**Directive:**
Working from the line that contains "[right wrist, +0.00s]" to the final line, transcribe each line exactly. No pictures belong in the copy.
★ ★ ★ ★
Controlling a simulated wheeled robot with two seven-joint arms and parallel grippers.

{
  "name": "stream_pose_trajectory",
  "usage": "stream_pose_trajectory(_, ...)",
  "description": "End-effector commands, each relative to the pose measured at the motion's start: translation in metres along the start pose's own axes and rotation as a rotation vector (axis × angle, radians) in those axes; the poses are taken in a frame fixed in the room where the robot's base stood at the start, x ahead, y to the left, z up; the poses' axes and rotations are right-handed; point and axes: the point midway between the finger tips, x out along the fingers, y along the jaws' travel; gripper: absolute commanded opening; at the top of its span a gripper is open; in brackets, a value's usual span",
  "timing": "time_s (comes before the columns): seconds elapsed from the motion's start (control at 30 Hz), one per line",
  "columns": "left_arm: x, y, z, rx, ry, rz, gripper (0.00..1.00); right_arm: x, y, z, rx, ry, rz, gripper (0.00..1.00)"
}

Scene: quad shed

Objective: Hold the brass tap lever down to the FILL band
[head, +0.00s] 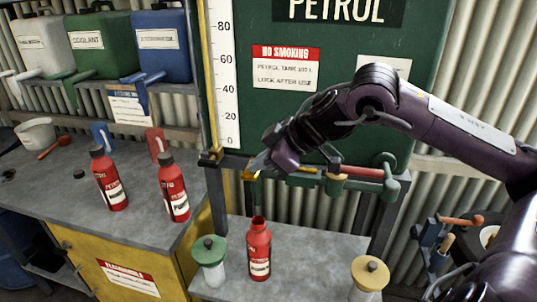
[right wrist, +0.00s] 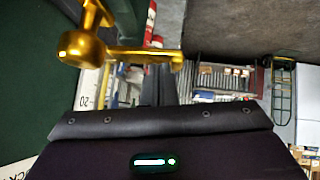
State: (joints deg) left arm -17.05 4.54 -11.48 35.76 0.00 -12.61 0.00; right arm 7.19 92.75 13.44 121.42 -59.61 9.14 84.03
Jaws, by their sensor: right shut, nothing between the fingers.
★ ★ ★ ★
**Worked answer:**
[right wrist, +0.00s] 
State: (joints deg) left arm -17.05 4.54 -11.48 35.76 0.00 -12.61 0.00; right arm 7.19 92.75 13.44 121.42 -59.61 9.14 84.03
Jaws, by their sensor: right shut, nothing between the fingers.

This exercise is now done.